Records for the exercise =>
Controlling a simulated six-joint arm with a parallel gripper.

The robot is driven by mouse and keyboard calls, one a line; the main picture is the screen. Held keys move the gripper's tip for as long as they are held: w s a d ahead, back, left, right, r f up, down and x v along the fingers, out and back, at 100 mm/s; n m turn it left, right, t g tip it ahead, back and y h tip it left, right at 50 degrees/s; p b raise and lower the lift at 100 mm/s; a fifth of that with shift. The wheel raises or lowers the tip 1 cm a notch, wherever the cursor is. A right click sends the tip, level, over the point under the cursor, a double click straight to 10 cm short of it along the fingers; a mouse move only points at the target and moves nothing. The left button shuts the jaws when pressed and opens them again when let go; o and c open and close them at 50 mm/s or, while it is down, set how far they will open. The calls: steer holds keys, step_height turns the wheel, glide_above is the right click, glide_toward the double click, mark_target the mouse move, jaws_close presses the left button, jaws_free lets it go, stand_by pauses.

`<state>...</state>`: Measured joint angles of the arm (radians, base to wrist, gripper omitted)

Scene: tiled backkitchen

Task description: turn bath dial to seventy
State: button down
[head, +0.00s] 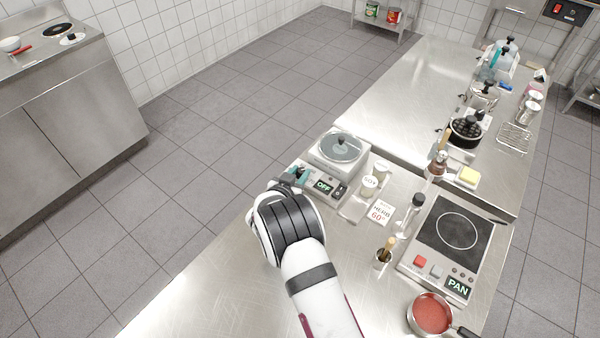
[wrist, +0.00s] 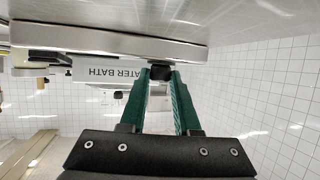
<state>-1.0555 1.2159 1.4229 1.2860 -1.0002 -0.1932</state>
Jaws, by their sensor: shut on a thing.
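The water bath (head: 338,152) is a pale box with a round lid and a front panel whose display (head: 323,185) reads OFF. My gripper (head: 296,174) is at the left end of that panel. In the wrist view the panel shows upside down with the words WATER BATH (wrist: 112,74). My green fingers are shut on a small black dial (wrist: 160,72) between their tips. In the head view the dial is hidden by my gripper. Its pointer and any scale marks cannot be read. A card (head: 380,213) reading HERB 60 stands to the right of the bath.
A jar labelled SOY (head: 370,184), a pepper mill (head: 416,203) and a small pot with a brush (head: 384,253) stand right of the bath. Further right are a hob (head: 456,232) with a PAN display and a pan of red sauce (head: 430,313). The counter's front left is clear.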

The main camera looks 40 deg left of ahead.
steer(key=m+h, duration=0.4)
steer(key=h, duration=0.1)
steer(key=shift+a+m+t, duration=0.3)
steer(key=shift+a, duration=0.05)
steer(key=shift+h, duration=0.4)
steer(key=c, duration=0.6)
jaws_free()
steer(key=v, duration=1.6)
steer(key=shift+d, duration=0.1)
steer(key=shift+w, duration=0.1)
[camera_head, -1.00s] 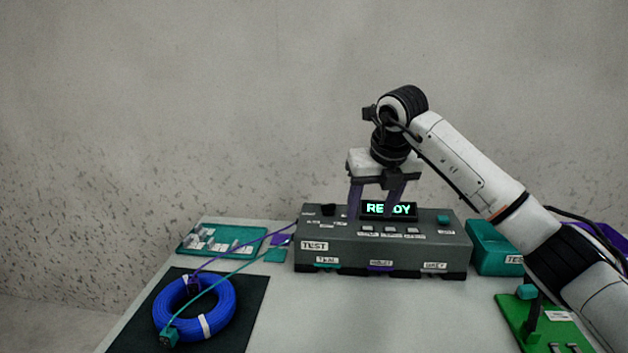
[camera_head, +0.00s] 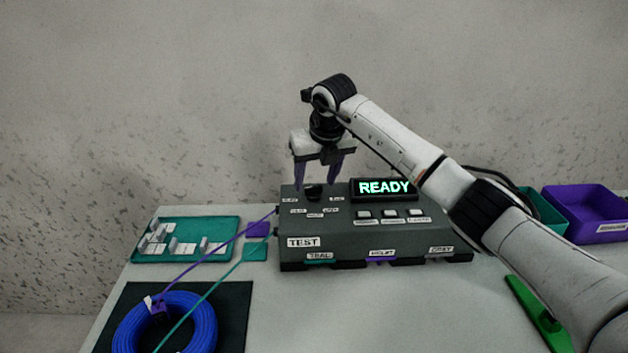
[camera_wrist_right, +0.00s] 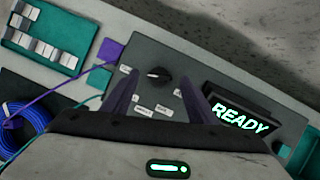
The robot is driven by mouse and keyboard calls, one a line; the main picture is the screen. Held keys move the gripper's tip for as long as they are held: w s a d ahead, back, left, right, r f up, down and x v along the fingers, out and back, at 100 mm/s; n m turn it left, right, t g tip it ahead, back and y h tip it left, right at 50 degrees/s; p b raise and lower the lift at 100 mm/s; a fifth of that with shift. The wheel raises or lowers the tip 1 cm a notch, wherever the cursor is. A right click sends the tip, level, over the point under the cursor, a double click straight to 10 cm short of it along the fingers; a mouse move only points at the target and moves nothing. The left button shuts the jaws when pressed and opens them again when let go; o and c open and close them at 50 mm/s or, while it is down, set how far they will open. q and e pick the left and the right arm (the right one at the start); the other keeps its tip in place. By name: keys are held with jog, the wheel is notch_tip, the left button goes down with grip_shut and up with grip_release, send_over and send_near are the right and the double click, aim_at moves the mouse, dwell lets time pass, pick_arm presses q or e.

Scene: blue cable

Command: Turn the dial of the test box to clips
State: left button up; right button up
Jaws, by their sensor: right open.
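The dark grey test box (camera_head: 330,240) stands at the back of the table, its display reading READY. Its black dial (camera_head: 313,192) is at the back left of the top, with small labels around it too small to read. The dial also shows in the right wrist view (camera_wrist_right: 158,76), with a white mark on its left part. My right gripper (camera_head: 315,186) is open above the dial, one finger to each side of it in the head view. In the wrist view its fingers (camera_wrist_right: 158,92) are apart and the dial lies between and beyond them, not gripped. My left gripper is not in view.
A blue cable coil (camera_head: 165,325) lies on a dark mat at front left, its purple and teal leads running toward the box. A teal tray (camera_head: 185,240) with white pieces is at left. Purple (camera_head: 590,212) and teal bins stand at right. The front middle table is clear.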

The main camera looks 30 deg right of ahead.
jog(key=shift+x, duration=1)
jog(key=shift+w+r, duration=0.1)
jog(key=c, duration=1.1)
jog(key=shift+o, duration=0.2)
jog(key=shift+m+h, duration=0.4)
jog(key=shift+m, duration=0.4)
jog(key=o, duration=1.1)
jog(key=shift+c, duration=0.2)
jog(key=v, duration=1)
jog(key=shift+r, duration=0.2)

...

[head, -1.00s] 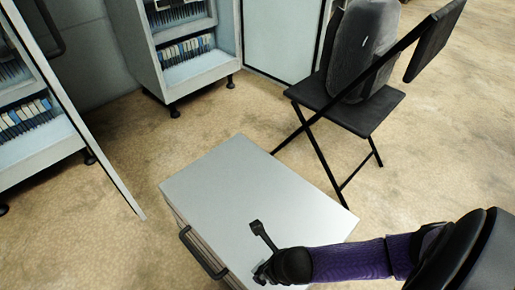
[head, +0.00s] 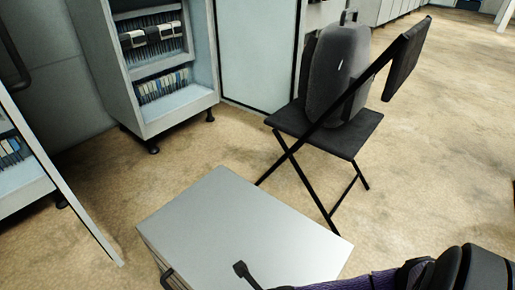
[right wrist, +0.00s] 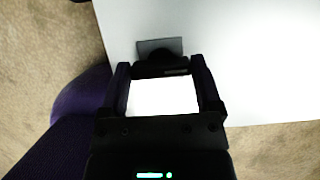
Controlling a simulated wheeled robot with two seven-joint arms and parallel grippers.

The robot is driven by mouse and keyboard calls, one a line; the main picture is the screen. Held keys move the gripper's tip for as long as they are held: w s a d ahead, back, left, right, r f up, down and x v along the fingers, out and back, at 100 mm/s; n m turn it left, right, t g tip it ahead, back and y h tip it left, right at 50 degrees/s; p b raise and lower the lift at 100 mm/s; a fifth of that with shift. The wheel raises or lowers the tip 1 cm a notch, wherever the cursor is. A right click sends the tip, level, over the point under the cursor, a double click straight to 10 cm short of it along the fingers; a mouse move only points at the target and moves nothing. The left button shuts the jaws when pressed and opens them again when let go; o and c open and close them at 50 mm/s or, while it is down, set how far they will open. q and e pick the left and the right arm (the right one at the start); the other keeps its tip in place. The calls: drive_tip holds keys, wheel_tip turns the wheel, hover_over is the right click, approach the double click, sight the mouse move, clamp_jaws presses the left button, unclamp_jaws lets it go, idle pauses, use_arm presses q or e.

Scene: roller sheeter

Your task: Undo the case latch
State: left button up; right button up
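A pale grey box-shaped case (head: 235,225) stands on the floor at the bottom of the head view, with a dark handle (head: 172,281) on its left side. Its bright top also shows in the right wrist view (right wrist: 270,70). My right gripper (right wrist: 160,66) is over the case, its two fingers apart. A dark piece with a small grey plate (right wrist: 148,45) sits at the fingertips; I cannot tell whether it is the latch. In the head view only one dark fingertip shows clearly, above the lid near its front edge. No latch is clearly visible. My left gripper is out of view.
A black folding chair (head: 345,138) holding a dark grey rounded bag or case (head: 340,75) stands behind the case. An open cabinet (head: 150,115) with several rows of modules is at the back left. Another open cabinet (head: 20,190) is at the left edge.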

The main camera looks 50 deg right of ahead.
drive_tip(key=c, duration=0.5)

---

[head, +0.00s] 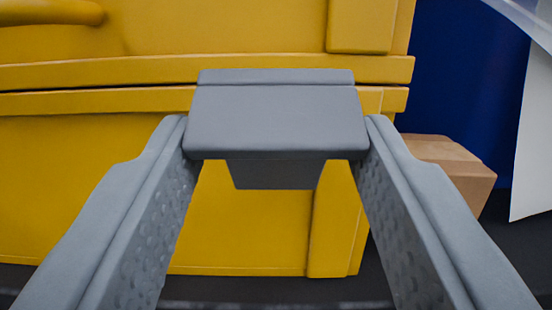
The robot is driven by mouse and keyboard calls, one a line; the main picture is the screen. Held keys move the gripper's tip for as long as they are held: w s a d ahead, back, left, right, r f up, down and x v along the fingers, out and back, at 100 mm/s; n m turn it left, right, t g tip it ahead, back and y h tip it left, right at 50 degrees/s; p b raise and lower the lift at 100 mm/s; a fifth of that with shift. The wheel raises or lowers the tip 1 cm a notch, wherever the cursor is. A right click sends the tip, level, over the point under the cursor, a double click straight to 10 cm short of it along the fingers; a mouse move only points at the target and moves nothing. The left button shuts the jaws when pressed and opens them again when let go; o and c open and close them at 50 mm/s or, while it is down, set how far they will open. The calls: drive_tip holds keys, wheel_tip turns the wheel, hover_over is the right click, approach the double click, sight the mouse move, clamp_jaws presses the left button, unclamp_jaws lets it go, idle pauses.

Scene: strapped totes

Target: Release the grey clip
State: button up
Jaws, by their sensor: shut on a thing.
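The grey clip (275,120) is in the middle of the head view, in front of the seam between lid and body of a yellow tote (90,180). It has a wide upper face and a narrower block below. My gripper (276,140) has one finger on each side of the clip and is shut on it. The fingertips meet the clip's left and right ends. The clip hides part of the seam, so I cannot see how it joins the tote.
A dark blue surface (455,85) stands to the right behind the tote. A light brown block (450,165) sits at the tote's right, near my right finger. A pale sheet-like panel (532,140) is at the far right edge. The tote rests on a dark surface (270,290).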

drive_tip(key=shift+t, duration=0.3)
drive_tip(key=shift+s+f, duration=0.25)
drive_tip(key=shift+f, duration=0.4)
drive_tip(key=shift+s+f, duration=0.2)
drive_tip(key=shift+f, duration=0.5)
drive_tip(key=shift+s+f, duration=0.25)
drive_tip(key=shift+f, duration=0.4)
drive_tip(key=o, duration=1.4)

Task prompt =>
Report how many lines of the records above contain the word "joint", and give only that number.

Solution to the exercise =>
3